DETAILED ACTION
Notice of Pre-AIA or AIA Status
The present application, filed on or after March 16, 2013, is being examined under the first inventor to file provisions of the AIA .
Drawings
The lengthy set of drawings has not been checked to the extent necessary to determine the presence of all possible minor errors. Applicant’s cooperation is requested in correcting any errors of which applicant may become aware in the drawings.
Specification
The lengthy specification has not been checked to the extent necessary to determine the presence of all possible minor errors. Applicant’s cooperation is requested in correcting any errors of which applicant may become aware in the specification.

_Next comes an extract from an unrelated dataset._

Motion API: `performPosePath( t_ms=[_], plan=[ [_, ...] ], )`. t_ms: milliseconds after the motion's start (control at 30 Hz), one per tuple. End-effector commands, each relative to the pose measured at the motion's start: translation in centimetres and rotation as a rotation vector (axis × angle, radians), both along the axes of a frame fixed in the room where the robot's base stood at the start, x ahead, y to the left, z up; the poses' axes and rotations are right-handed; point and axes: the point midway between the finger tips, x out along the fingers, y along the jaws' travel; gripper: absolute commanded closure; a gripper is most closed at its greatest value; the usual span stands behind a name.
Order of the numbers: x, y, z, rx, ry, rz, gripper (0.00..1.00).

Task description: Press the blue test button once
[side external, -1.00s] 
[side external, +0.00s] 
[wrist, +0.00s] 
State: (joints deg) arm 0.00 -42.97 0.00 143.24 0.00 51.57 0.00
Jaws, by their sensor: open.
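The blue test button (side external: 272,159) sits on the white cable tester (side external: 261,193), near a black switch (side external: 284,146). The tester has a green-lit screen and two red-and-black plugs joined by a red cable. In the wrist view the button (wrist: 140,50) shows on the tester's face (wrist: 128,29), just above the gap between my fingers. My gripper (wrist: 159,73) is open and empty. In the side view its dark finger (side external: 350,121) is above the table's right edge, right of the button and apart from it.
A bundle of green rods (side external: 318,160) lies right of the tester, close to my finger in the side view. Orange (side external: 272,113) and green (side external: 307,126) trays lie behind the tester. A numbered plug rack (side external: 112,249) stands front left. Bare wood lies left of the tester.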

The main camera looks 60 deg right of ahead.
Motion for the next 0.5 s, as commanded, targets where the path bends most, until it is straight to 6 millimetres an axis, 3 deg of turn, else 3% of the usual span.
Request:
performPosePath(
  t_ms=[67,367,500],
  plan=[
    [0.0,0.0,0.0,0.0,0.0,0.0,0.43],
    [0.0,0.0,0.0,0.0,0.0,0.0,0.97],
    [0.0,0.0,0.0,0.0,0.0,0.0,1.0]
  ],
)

The title of the invention is not descriptive. A new title is required that is clearly indicative of the invention to which the claims are directed.
The following title is suggested: “INSTRUCTION TO CONDITIONALLY STORE UNALIGNED DATA ELEMENTS USING A MASK OPERAND”
The disclosure is objected to because of the following informalities:
[00169]: The example embodiments suffer the same issues as the claim objections/rejections below. Applicant is advised to fix these issues when appropriate.
Appropriate correction is required.
Claim Objections
Claims 5, 11, and 17 are objected to because of the following informalities:
Claim 5, lines 1-2: Change the phrase “the data elements of the second source operand is 128-bit data element” to “the data elements of the second source operand are 128-bit data elements” to improve the clarity/flow of the sentence.
Claim 11, lines 1-2: Change the phrase “the data elements of the second source operand is 128-bit data element” to “the data elements of the second source operand are 128-bit data elements” to improve the clarity/flow of the sentence.
Claim 17, lines 1-2: Change the phrase “the data elements of the second source operand is 128-bit data element” to “the data elements of the second source operand are 128-bit data elements” to improve the clarity/flow of the sentence.
Appropriate correction is required.
Claim Rejections - 35 USC § 103
The text of those sections of Title 35, U.S. Code not included in this action can be found in a prior Office action.
Claims 1-3 and 5-6 are rejected under 35 U.S.C. 103 as being unpatentable over Orenstien et al (US 20090172365 A1) in view of Intel (Intel 64 and IA-32 Architectures Software Developer’s Manual Volume 2C: Instruction Set Reference, V-Z, see Non-Final Office Action mailed 08/26/2025) and Felix Cloutier (“MOVUPS — Move Unaligned Packed Single-Precision Floating-Point Values”).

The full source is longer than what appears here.